The bandwidth available when transmitting hidden and inaudible data in audio is very small. Typically our audio codes are short sequences of bits that translate into large decimal numbers but there is sufficient scope for all our customers to each licence their own exclusive range of the available code spectrum.

5.What do you mean by “Trigger Code”?

A trigger code is a unique audio watermark code inserted at a specific timepoint in a piece of content. Trigger codes can be used strategically to trigger second screen apps to respond to TV/radio/cinema/streamed content at very precise times in all kinds of ways.

Trigger codes can be inserted into pre-recorded content using our encoding software or into live broadcasts at the click of a button using our Real Time Encoding hardware.

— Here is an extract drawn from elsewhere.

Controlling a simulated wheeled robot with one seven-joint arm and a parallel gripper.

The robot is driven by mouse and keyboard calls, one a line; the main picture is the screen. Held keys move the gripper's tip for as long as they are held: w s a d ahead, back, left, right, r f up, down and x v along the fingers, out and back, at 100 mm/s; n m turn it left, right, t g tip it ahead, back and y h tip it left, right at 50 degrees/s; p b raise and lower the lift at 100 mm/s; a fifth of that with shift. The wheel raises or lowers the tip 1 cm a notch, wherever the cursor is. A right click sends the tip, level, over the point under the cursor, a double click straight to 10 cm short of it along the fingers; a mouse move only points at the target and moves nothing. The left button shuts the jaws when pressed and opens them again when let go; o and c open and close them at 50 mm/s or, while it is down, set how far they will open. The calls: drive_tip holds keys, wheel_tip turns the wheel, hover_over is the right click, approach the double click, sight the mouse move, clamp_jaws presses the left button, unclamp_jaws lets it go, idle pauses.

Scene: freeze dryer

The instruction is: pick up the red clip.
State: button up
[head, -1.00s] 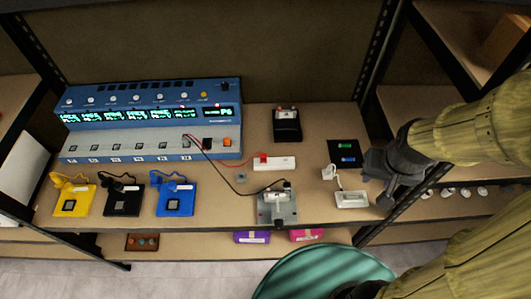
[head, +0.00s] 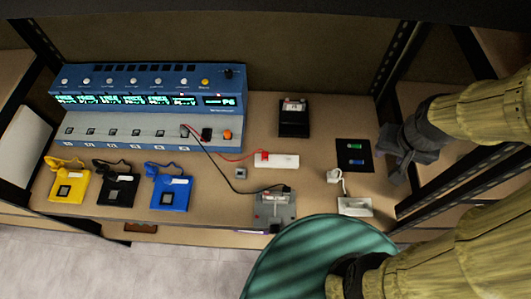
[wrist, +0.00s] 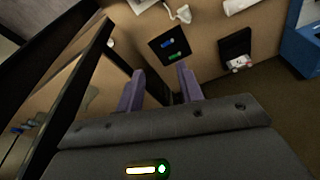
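The red clip (head: 263,155) is a small red piece at the end of a red wire, sitting at the left end of a white block (head: 284,161) on the bench. My gripper (head: 397,172) is at the right edge of the bench, well to the right of the clip. In the wrist view, its two purple fingers (wrist: 159,82) are apart with nothing between them. The wrist view shows part of a white block (wrist: 236,5) at the top, but I cannot make out the clip there.
A blue instrument (head: 150,110) fills the back left. A black pad (head: 354,155) with green and blue pieces lies near my gripper. A black box (head: 293,118), a grey fixture (head: 273,211) and a white plug (head: 334,176) stand nearby. Shelf posts (head: 435,178) rise at right.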

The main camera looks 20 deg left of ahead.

6.Do the audio watermarks upset dogs and other animals?

No. We don’t use high frequency sound. We use artificial echo modulation. The vast majority of humans and other animals, including dogs, cannot hear any difference between audio with or without our artificial echoes embedded.

7.Does background noise interfere with the audio codes?

In a home environment, even with background noises and people talking around you, if you can hear the audio coming out of your TV, then your smartphone microphone can hear it too. Our watermark decoder will only fail if the background noise is so loud that you can’t actually hear the TV yourself.

8.Does audio watermark decoding depend on distance from the TV?

No. If you can hear the audio clearly at any distance from the TV or the speakers playing the audio, then so can the smartphone/tablet/toy microphone.

For second screen apps, our decoders work perfectly even with very large living rooms filled with the ambient noise of a large group of people.

Our technology has also been used successfully in a wide range of environments including outdoor events, large conference halls, sports arenas and even at Wembley Stadium with 80,000 noisy music fans.

9.Does it work on YouTube, Vimeo etc?

Yes. Any content containing our audio watermark codes that is uploaded to video streaming services will work perfectly when streamed.

The audio watermarks survive just about any level of compression. To put this in perspective, let’s just say they work over a Skype call.

10.Could it work in a live music event?

Yes. Live music and sport events are important application areas for us. A good example could be a music festival where users pick up codes at different locations and receive rewards for checking in to as many bands as possible. In sport it could be a football match with fans receiving various promotions and offers while running team apps.

11.What is the point of continuous watermarking encoding?

For second screen apps that need to play along in perfect sync with a TV show, our Event Engine encoding method enables an app to synchronise with a show and to stay in sync throughout.

The Event Engine decoder can detect and handle viewer pausing and arbitrary ad-break insertion. It is also immune to time delays caused by different broadcast systems (DTT, satellite, cable, IPTV).

With the Event Engine, all interactive app behavior is governed by the app’s internal clock according to an event list that is pre-defined.

Another continuous watermarking product is our Heartbeat Engine. This is used to encode entire TV channels and radio stations 24×365 with alternating Channel ID and date/time watermark codes.

12.Can an audio watermark be removed from an audio track?

No. They are indelible. Once the content has been encoded, it is impossible to remove. If you change your mind about when you want a specific audio trigger to happen, you just need to go back to original source content and re-encode it with a new trigger timepoint.

13.Can I use an audio watermark code as my own unique digital signature?

Yes, absolutely. If you’re a musician, you can hide your own unique watermark code in all your work. This will serve as incontrovertible proof that the work originated from you.

You can use just one unique code for everything you produce or use different codes for different works and different distribution channels. You can do this independently of music labels, digital stores or streaming distributors.